Personne mieux qu'Edwige n'aurait pu jouer Mme Larivière dans Le Clair de Terre. C'était difficile pourtant de prendre une " grande dame du cinéma " et de lui faire jouer une institutrice en retraite. Je lui ai demandé - comme à Delphine Seyrig - des choses épouvantables : de gommer une façon un peu théâtrale de jouer et comme à Delphine, j'ai dit " j'aimerais que la première fois où l'on entendra votre voix, on ne la reconnaisse pas tout à fait ". Elle a répondu " mais vous me demandez d'oublier vingt ans de travail ! ". Mais, elles l'ont fait et elles en étaient heureuses. Et ce qui m'a fait le plus plaisir, c'est que je crois que, depuis, elle ne joue plus de la même façon, son jeu est plus sobre, plus intérieur, comme si elle avait pris conscience de quelque chose. C'est une nouvelle Edwige Feuillère qui est née avec Le Clair de Terre.

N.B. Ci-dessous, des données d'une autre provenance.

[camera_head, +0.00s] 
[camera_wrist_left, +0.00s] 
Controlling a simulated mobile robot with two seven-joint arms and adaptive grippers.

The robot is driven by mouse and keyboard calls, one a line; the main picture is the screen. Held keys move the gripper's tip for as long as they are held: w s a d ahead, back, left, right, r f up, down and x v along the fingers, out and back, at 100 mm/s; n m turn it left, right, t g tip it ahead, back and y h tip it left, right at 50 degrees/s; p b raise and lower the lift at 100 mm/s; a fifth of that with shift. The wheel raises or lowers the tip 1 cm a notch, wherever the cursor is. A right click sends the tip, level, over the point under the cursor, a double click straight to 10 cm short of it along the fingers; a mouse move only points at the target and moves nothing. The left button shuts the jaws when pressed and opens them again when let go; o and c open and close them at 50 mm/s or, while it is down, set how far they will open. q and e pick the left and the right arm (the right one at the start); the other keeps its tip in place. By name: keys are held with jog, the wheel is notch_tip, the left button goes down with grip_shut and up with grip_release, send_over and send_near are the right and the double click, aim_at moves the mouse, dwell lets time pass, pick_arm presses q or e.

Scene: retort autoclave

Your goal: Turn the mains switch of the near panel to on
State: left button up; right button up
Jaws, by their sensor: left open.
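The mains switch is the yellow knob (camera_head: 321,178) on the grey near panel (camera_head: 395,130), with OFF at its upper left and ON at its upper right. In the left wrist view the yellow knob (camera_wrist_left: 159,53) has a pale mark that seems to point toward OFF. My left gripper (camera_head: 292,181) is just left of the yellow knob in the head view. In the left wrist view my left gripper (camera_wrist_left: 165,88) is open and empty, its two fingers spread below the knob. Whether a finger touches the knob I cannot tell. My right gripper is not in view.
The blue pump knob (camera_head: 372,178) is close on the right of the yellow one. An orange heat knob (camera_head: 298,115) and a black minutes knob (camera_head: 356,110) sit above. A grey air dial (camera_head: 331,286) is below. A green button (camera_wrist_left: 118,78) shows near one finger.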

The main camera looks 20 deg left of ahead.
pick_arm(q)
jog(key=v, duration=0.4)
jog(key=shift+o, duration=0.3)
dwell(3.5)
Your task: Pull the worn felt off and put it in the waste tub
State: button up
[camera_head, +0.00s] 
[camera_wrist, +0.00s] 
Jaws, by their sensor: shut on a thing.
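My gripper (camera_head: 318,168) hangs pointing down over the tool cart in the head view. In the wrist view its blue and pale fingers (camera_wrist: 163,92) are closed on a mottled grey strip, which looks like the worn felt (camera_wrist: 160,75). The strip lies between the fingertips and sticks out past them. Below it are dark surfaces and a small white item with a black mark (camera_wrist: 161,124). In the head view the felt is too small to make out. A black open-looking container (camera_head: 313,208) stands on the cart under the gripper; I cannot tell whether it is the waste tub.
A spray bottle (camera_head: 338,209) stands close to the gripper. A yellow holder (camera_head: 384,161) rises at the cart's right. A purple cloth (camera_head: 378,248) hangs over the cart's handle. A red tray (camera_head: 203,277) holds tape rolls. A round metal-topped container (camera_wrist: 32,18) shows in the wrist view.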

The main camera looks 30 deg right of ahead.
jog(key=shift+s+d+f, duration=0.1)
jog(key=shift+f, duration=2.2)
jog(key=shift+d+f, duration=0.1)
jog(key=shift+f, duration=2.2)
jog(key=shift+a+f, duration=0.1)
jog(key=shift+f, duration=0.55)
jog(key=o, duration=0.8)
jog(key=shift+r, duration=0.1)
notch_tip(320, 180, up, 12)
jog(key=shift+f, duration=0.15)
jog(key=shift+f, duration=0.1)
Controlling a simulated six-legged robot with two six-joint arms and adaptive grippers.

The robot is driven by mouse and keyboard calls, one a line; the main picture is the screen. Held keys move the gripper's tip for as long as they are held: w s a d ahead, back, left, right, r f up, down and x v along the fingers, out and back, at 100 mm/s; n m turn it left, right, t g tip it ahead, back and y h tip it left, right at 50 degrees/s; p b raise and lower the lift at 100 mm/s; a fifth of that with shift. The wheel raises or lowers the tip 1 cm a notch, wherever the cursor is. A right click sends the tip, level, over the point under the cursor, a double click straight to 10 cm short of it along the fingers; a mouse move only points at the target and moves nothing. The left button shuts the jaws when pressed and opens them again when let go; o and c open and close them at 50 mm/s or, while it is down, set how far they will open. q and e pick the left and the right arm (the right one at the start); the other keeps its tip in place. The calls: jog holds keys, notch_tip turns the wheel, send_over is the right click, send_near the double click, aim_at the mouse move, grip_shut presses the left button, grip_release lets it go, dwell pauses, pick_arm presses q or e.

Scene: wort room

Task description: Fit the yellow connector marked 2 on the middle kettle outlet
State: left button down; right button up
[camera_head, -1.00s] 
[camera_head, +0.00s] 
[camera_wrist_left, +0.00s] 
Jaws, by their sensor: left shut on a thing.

* Ce qui est original chez vous, c'est que vous utilisez pour le vécu fiction du film celui de la star qui tourne.
- Mais c'est aussi cela le vécu, celui d'une actrice est comme celui de n'importe quel autre être humain. Et je fais la même chose pour tout le monde : pour les jeunes acteurs aussi... Dans Le Clair de Terre, la famille pied-noir, je l'ai rencontrée en Tunisie et nous sommes devenus amis pendant les repérages. Je les ai vu vivre et je les ai mis dans le film comme ils étaient.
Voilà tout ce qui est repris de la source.